[Start Data]

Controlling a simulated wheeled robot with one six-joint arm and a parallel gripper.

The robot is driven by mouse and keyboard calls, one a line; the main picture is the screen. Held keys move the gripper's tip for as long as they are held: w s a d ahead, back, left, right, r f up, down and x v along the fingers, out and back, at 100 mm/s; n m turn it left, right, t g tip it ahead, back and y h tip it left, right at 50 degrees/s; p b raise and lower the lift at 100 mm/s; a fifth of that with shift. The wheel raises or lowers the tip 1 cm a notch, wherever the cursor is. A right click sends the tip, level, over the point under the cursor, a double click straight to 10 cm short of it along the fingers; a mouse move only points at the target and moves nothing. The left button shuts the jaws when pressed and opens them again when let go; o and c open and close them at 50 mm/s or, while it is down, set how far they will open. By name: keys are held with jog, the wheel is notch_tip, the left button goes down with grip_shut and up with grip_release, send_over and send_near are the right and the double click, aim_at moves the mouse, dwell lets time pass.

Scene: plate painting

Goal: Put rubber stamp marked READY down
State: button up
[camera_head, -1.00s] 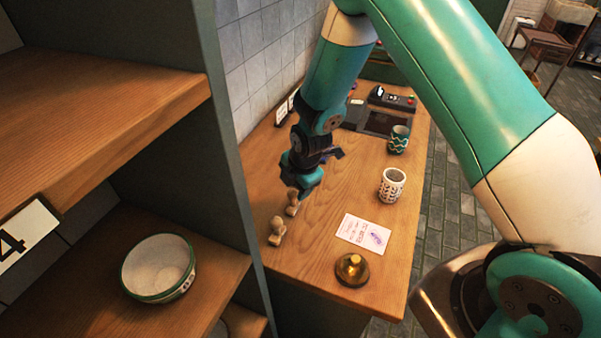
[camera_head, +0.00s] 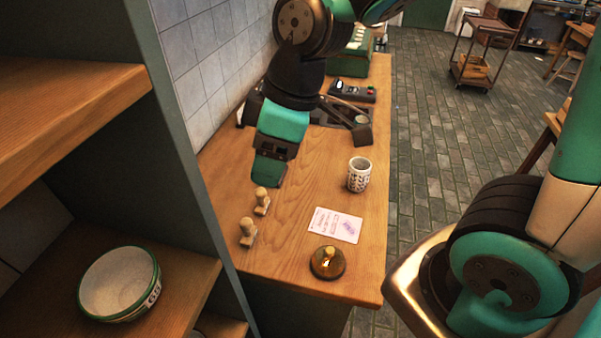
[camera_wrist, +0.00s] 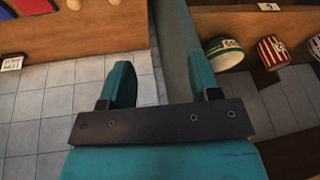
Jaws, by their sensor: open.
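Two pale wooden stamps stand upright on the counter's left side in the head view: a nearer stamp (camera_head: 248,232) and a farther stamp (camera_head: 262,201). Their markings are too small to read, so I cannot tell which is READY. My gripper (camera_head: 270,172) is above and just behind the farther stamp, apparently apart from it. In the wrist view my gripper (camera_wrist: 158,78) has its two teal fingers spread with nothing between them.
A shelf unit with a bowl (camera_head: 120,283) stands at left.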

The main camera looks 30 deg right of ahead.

[End Data]

■ **Required task**:
All the material shown above is to be copied exactly, with no pictures carried over.

■ **Task result**:
Controlling a simulated wheeled robot with one six-joint arm and a parallel gripper.

The robot is driven by mouse and keyboard calls, one a line; the main picture is the screen. Held keys move the gripper's tip for as long as they are held: w s a d ahead, back, left, right, r f up, down and x v along the fingers, out and back, at 100 mm/s; n m turn it left, right, t g tip it ahead, back and y h tip it left, right at 50 degrees/s; p b raise and lower the lift at 100 mm/s; a fifth of that with shift. The wheel raises or lowers the tip 1 cm a notch, wherever the cursor is. A right click sends the tip, level, over the point under the cursor, a double click straight to 10 cm short of it along the fingers; a mouse move only points at the target and moves nothing. The left button shuts the jaws when pressed and opens them again when let go; o and c open and close them at 50 mm/s or, while it is down, set how far they will open. By name: keys are held with jog, the wheel is notch_tip, the left button goes down with grip_shut and up with grip_release, send_over and send_near are the right and the double click, aim_at moves the mouse, dwell lets time pass.

Scene: plate painting

Goal: Put rubber stamp marked READY down
State: button up
[camera_head, -1.00s] 
[camera_head, +0.00s] 
[camera_wrist, +0.00s] 
Jaws, by their sensor: open.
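Two pale wooden stamps stand upright on the counter's left side in the head view: a nearer stamp (camera_head: 248,232) and a farther stamp (camera_head: 262,201). Their markings are too small to read, so I cannot tell which is READY. My gripper (camera_head: 270,172) is above and just behind the farther stamp, apparently apart from it. In the wrist view my gripper (camera_wrist: 158,78) has its two teal fingers spread with nothing between them.
A shelf unit with a bowl (camera_head: 120,283) stands at left.

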The main camera looks 30 deg right of ahead.

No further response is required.